_Data lines_.
▬▬▬▬▬▬▬▬▬▬

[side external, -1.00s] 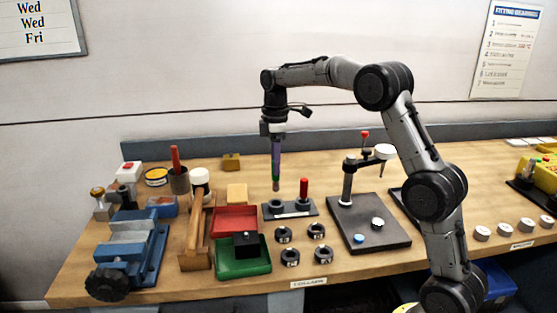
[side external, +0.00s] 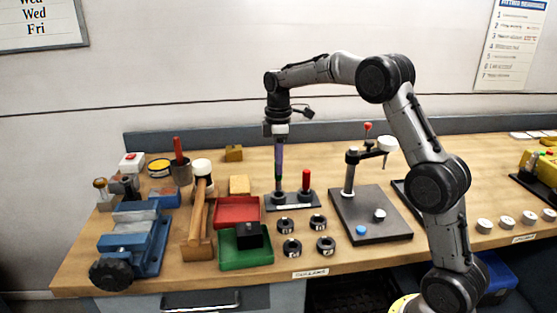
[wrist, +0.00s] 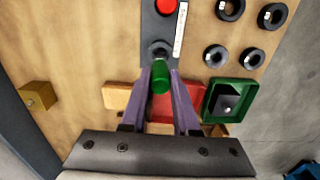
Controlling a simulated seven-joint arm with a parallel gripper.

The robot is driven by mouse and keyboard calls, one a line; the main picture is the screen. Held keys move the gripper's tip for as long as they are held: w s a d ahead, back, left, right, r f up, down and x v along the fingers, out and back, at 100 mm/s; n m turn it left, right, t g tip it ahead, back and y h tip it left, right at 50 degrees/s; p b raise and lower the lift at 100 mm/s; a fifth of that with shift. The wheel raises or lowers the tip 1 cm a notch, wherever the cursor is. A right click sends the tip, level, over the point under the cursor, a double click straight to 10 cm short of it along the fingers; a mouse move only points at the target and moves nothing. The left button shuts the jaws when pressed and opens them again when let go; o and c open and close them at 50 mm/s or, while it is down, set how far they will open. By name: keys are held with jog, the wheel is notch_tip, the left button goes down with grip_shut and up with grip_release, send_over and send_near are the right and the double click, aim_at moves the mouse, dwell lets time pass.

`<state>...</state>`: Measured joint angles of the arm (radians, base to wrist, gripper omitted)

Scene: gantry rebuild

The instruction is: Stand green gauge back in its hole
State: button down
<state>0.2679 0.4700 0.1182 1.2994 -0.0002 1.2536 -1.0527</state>
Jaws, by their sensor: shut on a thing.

▬▬▬▬▬▬▬▬▬▬

_Written task_.
Reproduce the material above verbatim; omit every picture.

_Exercise solution_.
[side external, -1.00s] 
[side external, +0.00s] 
[wrist, +0.00s] 
Controlling a simulated seven-joint arm with a parallel gripper.

The robot is driven by mouse and keyboard calls, one a line; the main picture is the screen. Held keys move the gripper's tip for as long as they are held: w s a d ahead, back, left, right, r f up, down and x v along the fingers, out and back, at 100 mm/s; n m turn it left, right, t g tip it ahead, back and y h tip it left, right at 50 degrees/s; p b raise and lower the lift at 100 mm/s; a fifth of that with shift. The wheel raises or lowers the tip 1 cm a notch, wherever the cursor is. A right click sends the tip, level, over the point under the cursor, a double click straight to 10 cm short of it along the fingers; a mouse move only points at the target and moves nothing. The left button shuts the jaws when pressed and opens them again when let go; o and c open and close them at 50 mm/s or, while it is down, set how far they will open. By name: keys are held with jog, the wheel is notch_tip, the left button goes down with grip_shut and up with grip_release, send_over and send_near are the right and the double click, aim_at moves the mouse, dwell lets time pass.

`<state>...</state>`: Measured joint angles of the arm (radians, base to wrist, gripper omitted)

Scene: gantry rebuild

The instruction is: Stand green gauge back in its hole
State: button down
<state>0.2679 0.4700 0.1182 1.2994 -0.0002 1.2536 -1.0527</state>
Jaws, by their sensor: shut on a thing.

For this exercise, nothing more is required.